We took some sprigs from our rosemary, sage, thyme and parsley plants and snipped some fresh chives. Maggie chopped them using her easy-on-the-wrists mezzaluna knife and added them to a lesser quantity of sour dough breadcrumbs in a mixing bowl. Then we added a small amount of roughly-chopped prosciutto, a teaspoon of Dijon mustard, a long grind of black pepper and an egg yolk (the white makes the stuffing too heavy after cooking). Once this was all mixed well, we added just enough olive oil to give the stuffing a light gloss.

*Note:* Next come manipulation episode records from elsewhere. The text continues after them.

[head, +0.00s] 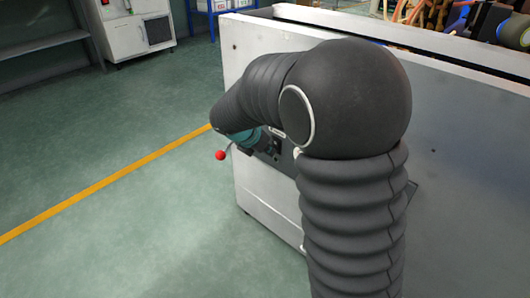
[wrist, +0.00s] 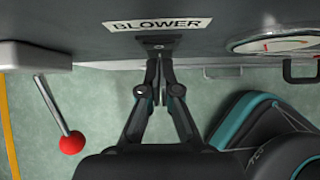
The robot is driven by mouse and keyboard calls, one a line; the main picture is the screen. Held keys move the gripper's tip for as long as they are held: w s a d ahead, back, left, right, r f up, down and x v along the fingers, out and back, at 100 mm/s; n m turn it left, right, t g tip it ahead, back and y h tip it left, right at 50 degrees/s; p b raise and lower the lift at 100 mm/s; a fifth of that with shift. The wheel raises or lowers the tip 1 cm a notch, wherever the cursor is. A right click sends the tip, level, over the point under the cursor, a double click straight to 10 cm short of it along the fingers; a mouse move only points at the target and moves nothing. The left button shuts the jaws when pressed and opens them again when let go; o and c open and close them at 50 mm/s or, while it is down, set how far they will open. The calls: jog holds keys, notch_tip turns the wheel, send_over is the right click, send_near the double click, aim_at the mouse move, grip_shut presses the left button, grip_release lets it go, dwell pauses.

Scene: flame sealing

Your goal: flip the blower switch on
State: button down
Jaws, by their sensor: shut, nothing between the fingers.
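In the wrist view, a white label reading BLOWER (wrist: 158,24) sits on the dark grey panel. Just below it is a small dark switch plate (wrist: 158,44). My gripper (wrist: 160,66) is shut and empty, its fingertips together directly below the switch plate, close to it. I cannot tell whether they touch it. The switch lever's position cannot be made out. In the head view my arm covers much of the machine (head: 262,190), and the switch is not clear there.
A lever with a red ball (wrist: 71,143) sticks out left of my gripper; the red ball (head: 220,155) also shows in the head view. A round gauge (wrist: 275,42) and a handle (wrist: 300,72) are to the right. Green floor left of the machine is clear.

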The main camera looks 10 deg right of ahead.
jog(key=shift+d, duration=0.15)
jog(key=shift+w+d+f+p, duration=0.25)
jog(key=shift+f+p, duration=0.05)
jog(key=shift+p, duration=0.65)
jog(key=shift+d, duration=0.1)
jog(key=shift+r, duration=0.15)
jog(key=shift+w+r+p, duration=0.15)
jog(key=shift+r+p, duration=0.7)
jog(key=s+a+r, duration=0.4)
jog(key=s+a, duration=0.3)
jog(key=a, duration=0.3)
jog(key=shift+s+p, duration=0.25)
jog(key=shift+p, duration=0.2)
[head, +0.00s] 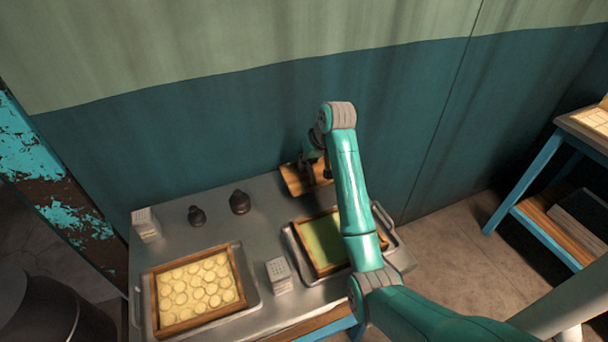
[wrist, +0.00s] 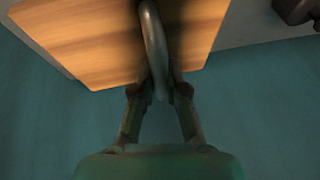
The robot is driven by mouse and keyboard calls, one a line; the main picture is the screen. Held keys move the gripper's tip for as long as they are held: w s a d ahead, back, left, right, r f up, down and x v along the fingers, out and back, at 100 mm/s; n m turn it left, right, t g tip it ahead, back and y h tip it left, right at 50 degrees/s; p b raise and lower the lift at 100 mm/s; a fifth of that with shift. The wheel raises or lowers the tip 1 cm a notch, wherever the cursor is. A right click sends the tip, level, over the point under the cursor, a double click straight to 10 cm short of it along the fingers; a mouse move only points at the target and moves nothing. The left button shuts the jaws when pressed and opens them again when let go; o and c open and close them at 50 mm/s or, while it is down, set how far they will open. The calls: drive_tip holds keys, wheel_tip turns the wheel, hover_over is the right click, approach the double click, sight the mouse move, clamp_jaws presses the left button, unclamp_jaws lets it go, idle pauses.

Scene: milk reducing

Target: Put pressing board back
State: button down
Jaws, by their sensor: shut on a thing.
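The pressing board (head: 294,181) is a flat wooden board at the back of the metal table, near the teal wall. In the wrist view the wooden board (wrist: 85,40) fills the upper part, with a curved metal handle (wrist: 152,45) across it. My gripper (wrist: 160,90) is shut on this handle; both fingers close around it. In the head view my gripper (head: 318,172) is over the board, partly hidden by my own arm. I cannot tell whether the board touches the table.
A wooden frame with green content (head: 322,240) sits in a metal tray, partly behind my arm. A frame of round pale pieces (head: 195,288) is at front left. Two dark weights (head: 239,202) and white boxes (head: 279,275) stand on the table (head: 180,236). A shelf (head: 548,214) is at right.

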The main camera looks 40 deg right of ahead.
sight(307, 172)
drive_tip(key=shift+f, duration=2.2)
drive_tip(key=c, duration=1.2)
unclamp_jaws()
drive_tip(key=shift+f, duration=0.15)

Before the stuffing went into the cavity, Maggie rubbed it generously with the flesh of a piece of our home-made, home-grown preserved lemons. Then she rubbed the outside of the chicken with olive oil and seasoned it generously before it went into the Weber Q just after we had lit the gas. (This is my preferred technique for cooking a stuffed chicken, to ensure that the meat nearest the cavity cooks properly; it sounds anal but it works!)
We served the chicken with some roasted Dutch carrots and baby turnips bought that morning at the Collingwood Farmers’ Market, and a dressed salad of shredded baby cos leaves and diced avocado.
Our tarragon plant has recently emerged from its long hibernation and will find its way to a chicken cavity in the next month or so, among a variety of destinies for what the French call “the king of herbs”. More of that anon.